We define a set of 103 sources , carefully addressing the various potential problems which , we believe , have compromised past work , including a robust definition of size and the completeness and homogeneity of the sample , and further devise a self-consistent method to assure accurate morphological classification and account for finite resolution effects in the analysis .
Before focusing on cosmological constraints , we investigate the possible impact of correlations among the intrinsic properties of these sources over the entire assumed range of allowed cosmological parameter values .
For all cases , we find apparent size evolution of the form l \propto ( 1 + z ) ^ { c } with c \approx - 0.8 \pm 0.4 which is found to arise mainly from a power-size correlation of the form l \propto P ^ { \beta } ( \beta \approx - 0.13 \pm 0.06 ) coupled with a power-redshift correlation .
Intrinsic size evolution is consistent with zero .

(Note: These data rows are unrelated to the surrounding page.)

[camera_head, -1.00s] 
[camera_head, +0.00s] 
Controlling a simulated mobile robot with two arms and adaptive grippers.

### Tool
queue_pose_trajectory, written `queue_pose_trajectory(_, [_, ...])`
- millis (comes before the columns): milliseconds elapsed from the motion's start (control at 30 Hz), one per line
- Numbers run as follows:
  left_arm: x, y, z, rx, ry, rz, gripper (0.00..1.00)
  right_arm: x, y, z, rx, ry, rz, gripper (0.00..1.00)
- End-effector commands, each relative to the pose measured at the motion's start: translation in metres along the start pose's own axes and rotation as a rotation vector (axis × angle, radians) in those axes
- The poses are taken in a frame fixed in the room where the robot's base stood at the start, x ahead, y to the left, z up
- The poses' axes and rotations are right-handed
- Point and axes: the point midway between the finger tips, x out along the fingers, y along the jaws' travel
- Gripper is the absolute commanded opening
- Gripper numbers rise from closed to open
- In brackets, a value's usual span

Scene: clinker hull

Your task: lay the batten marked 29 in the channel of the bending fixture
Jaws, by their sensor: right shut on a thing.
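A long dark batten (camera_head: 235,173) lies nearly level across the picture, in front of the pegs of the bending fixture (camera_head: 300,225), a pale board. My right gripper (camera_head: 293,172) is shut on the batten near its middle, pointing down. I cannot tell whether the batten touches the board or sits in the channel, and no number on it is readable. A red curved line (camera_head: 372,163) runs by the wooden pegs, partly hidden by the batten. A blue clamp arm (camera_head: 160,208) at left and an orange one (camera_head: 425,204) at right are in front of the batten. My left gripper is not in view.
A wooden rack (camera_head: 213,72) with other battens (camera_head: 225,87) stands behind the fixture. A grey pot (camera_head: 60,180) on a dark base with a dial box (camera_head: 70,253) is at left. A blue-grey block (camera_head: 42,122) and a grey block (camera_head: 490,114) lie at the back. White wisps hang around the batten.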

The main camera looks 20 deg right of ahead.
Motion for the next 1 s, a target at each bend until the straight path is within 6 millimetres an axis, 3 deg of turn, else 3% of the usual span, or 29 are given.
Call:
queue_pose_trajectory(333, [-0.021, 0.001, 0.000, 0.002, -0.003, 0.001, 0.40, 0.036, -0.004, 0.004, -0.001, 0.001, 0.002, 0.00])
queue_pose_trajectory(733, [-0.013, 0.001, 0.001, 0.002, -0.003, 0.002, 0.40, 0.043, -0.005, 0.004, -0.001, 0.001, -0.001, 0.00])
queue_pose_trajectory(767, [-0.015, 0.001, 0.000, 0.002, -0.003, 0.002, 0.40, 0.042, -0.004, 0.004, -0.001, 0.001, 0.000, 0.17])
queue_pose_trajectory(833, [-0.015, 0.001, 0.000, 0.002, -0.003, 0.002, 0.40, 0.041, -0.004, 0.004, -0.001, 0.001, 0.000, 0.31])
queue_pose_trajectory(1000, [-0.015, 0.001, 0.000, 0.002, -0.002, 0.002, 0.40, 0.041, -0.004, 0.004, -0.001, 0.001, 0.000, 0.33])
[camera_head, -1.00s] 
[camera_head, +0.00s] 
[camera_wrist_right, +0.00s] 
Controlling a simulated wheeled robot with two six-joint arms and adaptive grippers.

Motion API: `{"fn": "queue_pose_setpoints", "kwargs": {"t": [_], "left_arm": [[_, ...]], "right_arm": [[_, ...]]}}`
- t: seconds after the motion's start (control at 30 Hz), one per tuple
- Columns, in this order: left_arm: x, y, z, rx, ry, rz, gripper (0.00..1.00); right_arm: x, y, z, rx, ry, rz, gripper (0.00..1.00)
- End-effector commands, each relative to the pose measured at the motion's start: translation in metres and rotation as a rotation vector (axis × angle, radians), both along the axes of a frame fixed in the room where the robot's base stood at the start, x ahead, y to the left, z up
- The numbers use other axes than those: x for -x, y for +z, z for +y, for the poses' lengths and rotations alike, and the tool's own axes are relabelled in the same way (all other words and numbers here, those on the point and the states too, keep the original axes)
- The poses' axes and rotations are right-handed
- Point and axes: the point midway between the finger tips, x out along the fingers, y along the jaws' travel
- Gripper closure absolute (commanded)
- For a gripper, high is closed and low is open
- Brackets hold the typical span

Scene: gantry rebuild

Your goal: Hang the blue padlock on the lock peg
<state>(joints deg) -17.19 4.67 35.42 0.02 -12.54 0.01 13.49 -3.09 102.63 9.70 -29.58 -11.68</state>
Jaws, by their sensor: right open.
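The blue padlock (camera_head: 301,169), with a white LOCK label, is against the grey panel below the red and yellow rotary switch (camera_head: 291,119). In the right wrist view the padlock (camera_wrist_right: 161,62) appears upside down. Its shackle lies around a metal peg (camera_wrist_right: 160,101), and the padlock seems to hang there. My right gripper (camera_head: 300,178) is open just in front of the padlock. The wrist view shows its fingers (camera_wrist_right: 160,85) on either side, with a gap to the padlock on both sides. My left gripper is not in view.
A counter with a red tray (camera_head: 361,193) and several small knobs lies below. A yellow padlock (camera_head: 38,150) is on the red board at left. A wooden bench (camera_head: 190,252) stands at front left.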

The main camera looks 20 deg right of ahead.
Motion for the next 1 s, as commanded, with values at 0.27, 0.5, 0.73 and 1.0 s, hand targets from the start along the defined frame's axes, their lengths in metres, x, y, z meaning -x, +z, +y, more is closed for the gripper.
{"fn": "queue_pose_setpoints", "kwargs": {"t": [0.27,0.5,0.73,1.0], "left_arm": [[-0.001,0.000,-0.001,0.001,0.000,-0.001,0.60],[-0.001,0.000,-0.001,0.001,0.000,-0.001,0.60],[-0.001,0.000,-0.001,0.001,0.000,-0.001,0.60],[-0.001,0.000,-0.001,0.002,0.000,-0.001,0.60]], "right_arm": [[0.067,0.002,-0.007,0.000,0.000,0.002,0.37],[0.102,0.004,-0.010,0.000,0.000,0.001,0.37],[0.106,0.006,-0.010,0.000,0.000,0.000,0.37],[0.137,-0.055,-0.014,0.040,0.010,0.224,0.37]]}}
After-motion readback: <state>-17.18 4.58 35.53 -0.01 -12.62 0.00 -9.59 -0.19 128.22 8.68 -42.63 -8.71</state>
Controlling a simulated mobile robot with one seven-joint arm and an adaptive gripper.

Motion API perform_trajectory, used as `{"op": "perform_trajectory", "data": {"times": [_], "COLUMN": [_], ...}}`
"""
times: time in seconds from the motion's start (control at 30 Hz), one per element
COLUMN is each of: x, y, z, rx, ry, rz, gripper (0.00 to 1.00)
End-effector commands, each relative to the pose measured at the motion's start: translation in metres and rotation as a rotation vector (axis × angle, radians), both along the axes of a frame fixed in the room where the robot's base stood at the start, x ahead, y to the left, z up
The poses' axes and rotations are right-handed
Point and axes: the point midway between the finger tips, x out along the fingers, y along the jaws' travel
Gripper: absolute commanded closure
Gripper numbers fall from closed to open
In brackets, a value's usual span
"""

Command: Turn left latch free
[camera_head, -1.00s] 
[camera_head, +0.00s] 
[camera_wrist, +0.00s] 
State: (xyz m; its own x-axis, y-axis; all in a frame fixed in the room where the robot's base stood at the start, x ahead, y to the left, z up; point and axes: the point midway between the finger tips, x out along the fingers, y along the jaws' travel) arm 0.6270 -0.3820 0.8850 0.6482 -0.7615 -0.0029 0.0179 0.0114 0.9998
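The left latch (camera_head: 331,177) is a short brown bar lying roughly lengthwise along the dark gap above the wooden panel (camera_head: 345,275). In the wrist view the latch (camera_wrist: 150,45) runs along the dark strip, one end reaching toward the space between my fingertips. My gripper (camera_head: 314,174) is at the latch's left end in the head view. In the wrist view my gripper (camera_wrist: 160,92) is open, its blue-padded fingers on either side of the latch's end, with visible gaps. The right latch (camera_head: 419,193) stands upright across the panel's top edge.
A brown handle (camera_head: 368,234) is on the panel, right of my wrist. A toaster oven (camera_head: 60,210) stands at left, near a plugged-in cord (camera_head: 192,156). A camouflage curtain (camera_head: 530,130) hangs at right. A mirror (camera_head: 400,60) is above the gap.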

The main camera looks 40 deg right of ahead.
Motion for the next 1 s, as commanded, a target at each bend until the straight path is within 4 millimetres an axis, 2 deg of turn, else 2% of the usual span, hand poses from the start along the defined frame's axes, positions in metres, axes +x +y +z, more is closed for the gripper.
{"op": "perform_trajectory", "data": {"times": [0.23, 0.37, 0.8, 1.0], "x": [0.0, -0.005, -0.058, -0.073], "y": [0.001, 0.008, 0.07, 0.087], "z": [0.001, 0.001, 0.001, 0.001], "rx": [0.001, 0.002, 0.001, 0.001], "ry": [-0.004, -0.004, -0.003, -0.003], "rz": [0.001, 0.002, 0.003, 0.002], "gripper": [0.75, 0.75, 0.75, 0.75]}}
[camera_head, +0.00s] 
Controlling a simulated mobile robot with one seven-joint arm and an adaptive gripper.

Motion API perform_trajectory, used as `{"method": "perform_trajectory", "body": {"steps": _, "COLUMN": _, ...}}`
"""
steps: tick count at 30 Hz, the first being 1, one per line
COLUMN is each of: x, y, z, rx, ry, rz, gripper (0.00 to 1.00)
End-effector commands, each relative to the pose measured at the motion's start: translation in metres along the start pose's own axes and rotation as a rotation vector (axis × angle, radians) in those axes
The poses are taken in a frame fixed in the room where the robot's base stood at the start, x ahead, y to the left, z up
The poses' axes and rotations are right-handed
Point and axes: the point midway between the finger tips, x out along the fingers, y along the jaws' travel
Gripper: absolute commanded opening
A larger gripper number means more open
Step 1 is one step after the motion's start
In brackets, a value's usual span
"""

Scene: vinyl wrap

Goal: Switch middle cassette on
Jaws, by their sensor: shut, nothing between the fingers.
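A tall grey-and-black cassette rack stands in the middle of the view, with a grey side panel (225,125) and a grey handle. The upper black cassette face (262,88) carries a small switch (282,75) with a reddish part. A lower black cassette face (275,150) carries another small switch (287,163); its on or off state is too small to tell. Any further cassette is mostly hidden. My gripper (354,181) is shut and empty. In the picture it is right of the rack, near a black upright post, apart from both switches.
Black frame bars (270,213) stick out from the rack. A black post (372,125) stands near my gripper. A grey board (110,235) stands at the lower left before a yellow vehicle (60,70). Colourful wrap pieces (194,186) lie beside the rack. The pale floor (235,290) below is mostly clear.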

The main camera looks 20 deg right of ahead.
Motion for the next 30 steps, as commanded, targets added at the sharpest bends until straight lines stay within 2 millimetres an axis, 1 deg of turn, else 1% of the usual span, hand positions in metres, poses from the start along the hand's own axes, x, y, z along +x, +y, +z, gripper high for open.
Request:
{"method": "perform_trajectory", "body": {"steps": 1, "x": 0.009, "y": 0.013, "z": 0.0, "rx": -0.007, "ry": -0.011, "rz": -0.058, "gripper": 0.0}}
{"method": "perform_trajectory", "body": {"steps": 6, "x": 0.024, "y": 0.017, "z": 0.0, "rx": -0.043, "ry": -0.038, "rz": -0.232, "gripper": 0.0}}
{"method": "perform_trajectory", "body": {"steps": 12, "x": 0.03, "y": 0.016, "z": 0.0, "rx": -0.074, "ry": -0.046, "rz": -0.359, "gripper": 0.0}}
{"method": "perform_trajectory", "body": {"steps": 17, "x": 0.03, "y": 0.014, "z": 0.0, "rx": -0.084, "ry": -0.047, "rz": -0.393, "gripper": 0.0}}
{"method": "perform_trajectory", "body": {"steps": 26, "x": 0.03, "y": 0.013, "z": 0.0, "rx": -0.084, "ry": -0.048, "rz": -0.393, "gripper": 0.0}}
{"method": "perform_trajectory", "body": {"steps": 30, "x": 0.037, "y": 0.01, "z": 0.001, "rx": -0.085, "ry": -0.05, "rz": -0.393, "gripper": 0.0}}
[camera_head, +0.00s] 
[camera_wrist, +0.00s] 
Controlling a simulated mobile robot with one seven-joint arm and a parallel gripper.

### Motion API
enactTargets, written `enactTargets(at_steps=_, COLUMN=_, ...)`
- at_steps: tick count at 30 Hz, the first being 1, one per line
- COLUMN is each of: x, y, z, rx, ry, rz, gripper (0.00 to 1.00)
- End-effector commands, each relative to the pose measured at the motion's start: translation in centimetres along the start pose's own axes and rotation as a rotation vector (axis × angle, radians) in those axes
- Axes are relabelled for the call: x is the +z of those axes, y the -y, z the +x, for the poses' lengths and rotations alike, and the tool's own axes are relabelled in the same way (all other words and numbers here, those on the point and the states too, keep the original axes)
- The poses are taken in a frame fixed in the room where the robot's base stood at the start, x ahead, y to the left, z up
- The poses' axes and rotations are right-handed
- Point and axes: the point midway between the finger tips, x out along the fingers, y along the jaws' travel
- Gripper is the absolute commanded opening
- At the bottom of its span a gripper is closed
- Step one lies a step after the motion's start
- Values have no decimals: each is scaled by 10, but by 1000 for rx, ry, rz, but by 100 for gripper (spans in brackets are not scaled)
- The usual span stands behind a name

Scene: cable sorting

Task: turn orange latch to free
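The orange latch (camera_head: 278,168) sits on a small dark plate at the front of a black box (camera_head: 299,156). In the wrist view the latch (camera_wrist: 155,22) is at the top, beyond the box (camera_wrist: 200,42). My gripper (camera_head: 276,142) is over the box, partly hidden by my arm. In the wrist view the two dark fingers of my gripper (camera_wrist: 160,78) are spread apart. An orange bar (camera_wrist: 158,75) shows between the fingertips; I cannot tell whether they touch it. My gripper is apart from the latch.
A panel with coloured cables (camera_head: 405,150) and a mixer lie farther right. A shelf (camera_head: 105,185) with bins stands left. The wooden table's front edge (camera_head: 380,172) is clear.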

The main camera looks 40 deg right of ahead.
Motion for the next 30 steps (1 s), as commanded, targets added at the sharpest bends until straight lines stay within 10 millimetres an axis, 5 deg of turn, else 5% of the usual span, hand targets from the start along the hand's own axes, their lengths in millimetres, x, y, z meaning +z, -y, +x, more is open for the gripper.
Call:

We also find that in all cases , a subsample with c \approx 0 can be defined , whose \theta - z relation should therefore arise primarily from cosmological effects .
These results are found to be independent of orientation effects , though other evidence indicates that orientation effects are present and consistent with predictions of the unified scheme for radio-loud active galactic nuclei .
The above results are all confirmed by non-parametric analysis .

Contrary to past work , we find that the observed \theta - z relation for our sample is more consistent with standard Friedmann models than with a static Euclidean universe .
Though the current data can not distinguish with high significance between various Friedmann models , significant constraints on the cosmological parameters within a given model are obtained .
In particular , we find that a flat , matter-dominated universe ( \Omega _ { 0 } = 1 ) , a flat universe with a cosmological constant , and an open universe all provide comparably good fits to the data , with the latter two models both yielding \Omega _ { 0 } \approx 0.35 with 1 \sigma ranges including values between \sim 0.25 and 1.0 ; the c \approx 0 subsamples yield values of \Omega _ { 0 } near unity in these models , though with even greater error ranges .
We also examine the values of H _ { 0 } implied by the data , using plausible assumptions about the intrinsic source sizes , and find these to be consistent with the currently accepted range of values .
We determine the sample size needed to improve significantly the results , and outline future strategies for such work .